36. It is erroneous to suggest that the mortgagee is acting as the agent of the mortgagor in selling the property. The mortgagor exercises his right under a different claim. The mortgagee’s right is different from the mortgagor’s. The mortgagee exercises his right under a totally superior claim which is not under the mortgagor, but against him. In other words, the sale is against the mortgagor’s wishes. Rights and interests of the mortgagor and the mortgagee in regard to sale are conflicting.
37. In view of the fact that only on execution of conveyance, ownership passes from one party to another it cannot be held that the mortgagor lost the right of redemption just because the property was put to auction. The mortgagor has a right to redeem unless the sale of the property was complete by registration in accordance with the provisions of the Registration Act.

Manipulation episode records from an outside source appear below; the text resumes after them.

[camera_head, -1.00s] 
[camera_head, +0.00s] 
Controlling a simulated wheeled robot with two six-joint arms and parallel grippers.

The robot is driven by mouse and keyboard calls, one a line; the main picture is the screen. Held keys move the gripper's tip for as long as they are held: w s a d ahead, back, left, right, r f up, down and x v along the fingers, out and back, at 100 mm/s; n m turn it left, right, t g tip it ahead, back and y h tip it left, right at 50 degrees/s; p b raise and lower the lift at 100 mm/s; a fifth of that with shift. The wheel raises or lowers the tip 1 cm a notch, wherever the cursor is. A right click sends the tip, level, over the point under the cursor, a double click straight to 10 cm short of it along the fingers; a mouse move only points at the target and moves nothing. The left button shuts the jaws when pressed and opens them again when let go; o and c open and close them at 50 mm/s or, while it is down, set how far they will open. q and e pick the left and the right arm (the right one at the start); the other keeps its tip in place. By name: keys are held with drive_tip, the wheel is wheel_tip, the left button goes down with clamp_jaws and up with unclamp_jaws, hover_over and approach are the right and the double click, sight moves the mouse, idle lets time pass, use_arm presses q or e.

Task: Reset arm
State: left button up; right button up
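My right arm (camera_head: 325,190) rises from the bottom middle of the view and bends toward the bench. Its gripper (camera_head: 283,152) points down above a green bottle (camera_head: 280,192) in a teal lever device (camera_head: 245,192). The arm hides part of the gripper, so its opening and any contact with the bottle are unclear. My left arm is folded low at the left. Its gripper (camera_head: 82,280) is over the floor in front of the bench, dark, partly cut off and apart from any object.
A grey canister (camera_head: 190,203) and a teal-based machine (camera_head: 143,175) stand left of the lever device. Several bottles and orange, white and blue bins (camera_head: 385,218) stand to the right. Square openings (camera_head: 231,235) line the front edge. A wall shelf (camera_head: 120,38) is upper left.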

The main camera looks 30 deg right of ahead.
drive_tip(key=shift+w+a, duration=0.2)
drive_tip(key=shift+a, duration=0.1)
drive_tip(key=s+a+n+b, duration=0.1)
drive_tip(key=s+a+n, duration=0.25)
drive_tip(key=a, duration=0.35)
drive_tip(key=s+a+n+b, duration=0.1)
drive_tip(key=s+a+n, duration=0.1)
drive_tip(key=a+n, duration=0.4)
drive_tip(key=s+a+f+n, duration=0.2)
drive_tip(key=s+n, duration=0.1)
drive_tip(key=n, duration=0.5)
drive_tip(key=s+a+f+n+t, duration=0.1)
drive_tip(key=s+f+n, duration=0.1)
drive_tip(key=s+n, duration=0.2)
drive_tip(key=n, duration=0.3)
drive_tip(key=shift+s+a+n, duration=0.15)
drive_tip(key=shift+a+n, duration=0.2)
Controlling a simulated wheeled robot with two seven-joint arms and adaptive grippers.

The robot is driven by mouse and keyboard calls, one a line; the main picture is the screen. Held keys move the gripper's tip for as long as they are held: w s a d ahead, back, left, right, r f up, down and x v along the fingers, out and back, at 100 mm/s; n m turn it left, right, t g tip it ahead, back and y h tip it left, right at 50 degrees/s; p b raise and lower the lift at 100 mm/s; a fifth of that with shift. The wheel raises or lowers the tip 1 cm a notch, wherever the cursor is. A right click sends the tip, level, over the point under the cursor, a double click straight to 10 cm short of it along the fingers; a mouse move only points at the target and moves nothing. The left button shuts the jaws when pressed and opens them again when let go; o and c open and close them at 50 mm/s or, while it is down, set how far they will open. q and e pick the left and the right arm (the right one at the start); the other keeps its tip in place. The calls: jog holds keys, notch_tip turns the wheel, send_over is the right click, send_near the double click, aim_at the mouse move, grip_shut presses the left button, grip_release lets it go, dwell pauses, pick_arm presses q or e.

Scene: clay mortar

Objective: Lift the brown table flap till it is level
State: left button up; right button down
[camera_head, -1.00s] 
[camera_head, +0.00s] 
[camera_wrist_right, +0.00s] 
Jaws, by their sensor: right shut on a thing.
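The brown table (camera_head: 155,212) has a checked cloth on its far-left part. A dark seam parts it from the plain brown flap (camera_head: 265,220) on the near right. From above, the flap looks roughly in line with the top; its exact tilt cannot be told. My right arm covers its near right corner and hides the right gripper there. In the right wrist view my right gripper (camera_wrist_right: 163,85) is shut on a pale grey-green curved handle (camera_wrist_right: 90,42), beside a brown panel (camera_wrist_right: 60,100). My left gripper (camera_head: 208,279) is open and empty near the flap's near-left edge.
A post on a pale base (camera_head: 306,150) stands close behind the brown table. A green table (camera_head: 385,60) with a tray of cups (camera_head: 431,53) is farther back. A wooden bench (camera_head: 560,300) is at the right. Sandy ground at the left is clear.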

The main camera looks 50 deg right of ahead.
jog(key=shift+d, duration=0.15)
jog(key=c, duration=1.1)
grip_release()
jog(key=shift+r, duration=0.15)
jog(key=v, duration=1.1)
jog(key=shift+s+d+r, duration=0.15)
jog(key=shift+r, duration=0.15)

38. The decision in Abraham Ezra Issac Mansoor Vs. Abdul Latif Usman, is correct law that the right to redeem a mortgage given to a mortgagor u/s 60 of the Transfer of Property Act, is not extinguished by a contract of sale of the mortgaged property entered into by a mortgagee in exercise of the power of sale given to him under the mortgage deed. Until the sale is completed by a registered instrument, the mortgagor can redeem the mortgage on payment of the requisite amount.
39. The Madras decision reported in Meenakshi Velu v. Kasturi Sakunthala ILR (1967) 3 Mad 161 on which counsel for the appellant relied is contrary to the view express ed in Ellappa Naicker and Others Vs. Sivasubramania Maniagaran, and the aforesaid Bombay decision.
40. We are entirely in agreement with the Bombay decision. The Madras decision Meenakshi Velu v. Kasturi Sakunthala ILR (1967) Mad 161 (supra) which holds a contrary view on which counsel for the appellant relied is wrong.
41. For the foregoing reasons, the appeal is dismissed with costs to respondent No. 1.